Because, of course, the burden is on you to make people who have privilege feel ok about how they have and use privilege. The burden is never on people to learn to recognize privilege and work against it.

Deb Neimeier took this up in her blog. People like to think of themselves as good people. She discusses the supposedly simple question of parents working on a yearbook:

Today, I received an email from the parents organizing the yearbook asking for ‘high resolution’ photos for the 6th grade yearbook. I wrote an email to the teacher (I thought) saying that perhaps not all under-privileged kids would have access to ‘high resolution’ photos, or maybe even photos at all (e.g., adopted kids, kids in foster care, migrant worker families). I wrote that if someone would collect hard copy photos I could at least take these to a photo place and have digital images made (at my expense).

Deb accidentally sent the email to the larger group of parents–rather than just the teacher, which was her intent. Nobody who has any class sensitivity whatsoever would see a problem with this email: Deb simply pointed out the reality of many impoverished students and tried to do what should have been done in the first place—come up a strategy that allows foster kids or adopted kids or immigrant kids to participate on equal footing with their peers.

At her own expense.

But instead of responding with “Oh, I didn’t even think of that! Thanks for the offer. Can we take you up on it? I really appreciate it! This will be much more fun if everybody can be included!”, the dudgeon that ensues takes the inevitable, all-to-predictable form as the privileged person decides they are the victim here:

1) Anger that somebody has raised the issue because it’s unreasonable ever to have to think about privilege when you’ve decided you’re a good person who doesn’t have it;
2) Superficial apologies expressing regret that the world is unfair and that is quite regrettable but also conveying the idea that there is nothing one can do personally to help make the world more decent or compassionate when being more thoughtful and more reflexive COULD EASILY AND WITH LITTLE EFFORT make a difference in this situation; and
3) Reframing the request to make accommodations for those who don’t fit the standard mold as completely unreasonable and “spoiling the fun for everybody.”

Ah yes, here:

“…I am sorry that some children do not have access to photos of themselves as babies, [the email] does state the photos can be from early school years, which would include kindergarten.
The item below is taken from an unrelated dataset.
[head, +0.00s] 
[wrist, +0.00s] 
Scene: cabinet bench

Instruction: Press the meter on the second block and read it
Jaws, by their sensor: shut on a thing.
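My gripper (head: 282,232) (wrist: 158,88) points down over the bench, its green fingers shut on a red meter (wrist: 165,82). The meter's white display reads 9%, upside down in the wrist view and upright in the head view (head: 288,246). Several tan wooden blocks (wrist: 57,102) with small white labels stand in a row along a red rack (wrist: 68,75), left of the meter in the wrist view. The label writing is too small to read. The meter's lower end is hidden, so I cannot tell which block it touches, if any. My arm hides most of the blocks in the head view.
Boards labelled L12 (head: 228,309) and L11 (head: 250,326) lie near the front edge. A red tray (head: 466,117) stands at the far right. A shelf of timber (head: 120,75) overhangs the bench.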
But you can not penalize those who do have photos, and you can not expect [the organizers] to stop asking for them…”

When you are confronted with somebody pointing out privilege, you have choices. You can act like this. Chances are, you will get away with it. People will validate you, and they will frame the person who pointed out the problem as a “bitch” or “overly sensitive about race” or “a problem” and my personal favorite, “politically correct.”

And that will be that.

A nice, reinforcing web of righteous annoyance will unify around you as being one of the privileged, homogeneous majority who would rather not ever have to think you have unearned status simply by being a white among whites, a liberal among liberals, a youth among youth–or, in this case, the wonderful family that has gotten its kids in heteronormatively approved ways.
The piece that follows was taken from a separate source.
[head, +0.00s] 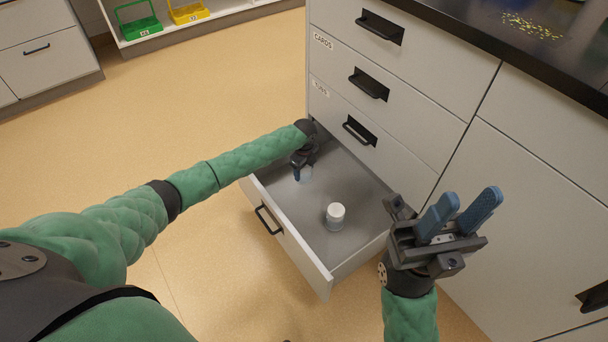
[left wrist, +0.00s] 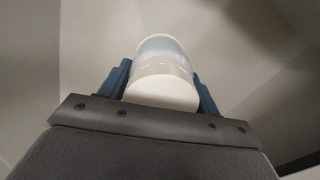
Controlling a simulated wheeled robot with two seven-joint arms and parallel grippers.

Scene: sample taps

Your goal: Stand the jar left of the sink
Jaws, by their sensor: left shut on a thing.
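An open drawer (head: 292,248) sticks out low in the grey cabinet. My left gripper (head: 298,172) reaches down into its back left part. It is shut on a white jar (left wrist: 165,78), which sits between the two blue fingers in the left wrist view. In the head view this held jar (head: 306,175) is mostly hidden by my gripper. A second white jar (head: 335,214) stands upright in the drawer, nearer its front right. My right gripper (head: 468,200) is open and empty, its blue fingers pointing up, to the right of the drawer. The sink is not in view.
A dark worktop (head: 480,32) runs above the cabinet, with yellow specks on it at the top right. Closed drawers with black handles (head: 369,84) sit above the open one. A green carrier (head: 140,28) and a yellow carrier (head: 188,13) stand on a far low shelf.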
Congratulations. You have just helped reinforce those webs of privilege that you’d say you hate in the abstract.

Or you can take a breath and think twice about why you are reacting with anger. You can stop and think: you know, nobody ever actually died from acknowledging that they have, with all the best intentions in the world, made a mistake. Nobody has ever died from reacting with humility rather than anger. Nobody has ever died from making more room for compassion and listening, rather than less.

I’m pretty sure of it.

Body image, mothers, classism, fashion, Karl Lagerfield, and social inclusion

I guess I am digressing today, but given that I study social inclusion in sustainability, the issue of body imagery does matter.

In response to the trend towards larger than size 0 models on runways and in magazines, Karl Lagerfeld (lead designer for both Chanel and Fendi), commented:

No one wants to see curvy women,” Lagerfeld was quoted as saying on the website of news magazine Focus on Sunday.

“You’ve got fat mothers with their bags of chips sitting in front of the television and saying that thin models are ugly,” he added.

The world of fashion is about “dreams and illusions”…

This has been quoted all over the web, along with commentaries, such as this and this. The latter includes some images of the exceptional plus-size visions from Jean Paul Gaultier and John Galliano.

Here’s what interests me. In all the (legitimate) outrage directed at Lagerfeld among we podgy writers, nobody to my knowledge has called him out on the misogyny and classism of his comments. Fat mothers sitting in front of TVs eating chips? Oh really? That’s what mothers do? Really? Because the last time I checked in, mothers were working their asses off. Some of those mothers are fat and some of them are thin, but they deserve to have their role, work and contributions treated with respect. The only things he doesn’t mention are cigarettes, welfare checks, and feeding Pepsi to their grubby babies. You know why he doesn’t mention those? He doesn’t have to; it’s already there in the subtext.

Moreover, why does Karl assume that dreams and illusions require the exclusion of fat people or mothers, or their children for that matter? Planning, my field, is about dreams, too; city dreams. When people dream about the city, they tend to leave people out of those dreams, too; poor people, people of color, anybody who is unpopular, for whatever reasons. Is it that real people with real lives don’t belong in dreams, or are our dreams messed up if they don’t involve real people at least at some level?

Finally, I don’t think anybody, mothers or anybody else, has ever seriously said that slender models are “ugly.” Karl’s self serving comments try to frame this discussion as a reflection of ugly step-sisterhood and sour grapes rather than what it is: a legitimate critique of the body homogeneity in an influential industry. Size 0 models are women who fall towards the extremes of multiple, joint statistical distributions (height, weight, age) and as such they are not representative of a wide range of women. It’s fair to point that out and be concerned about what these types of largely unattainable standards communicate about women’s bodies. It’s not about the chips, Karl.

Crystal Renn is a size 12. Isn’t she magnificent? That skin! Those brows; her bone structure. My my.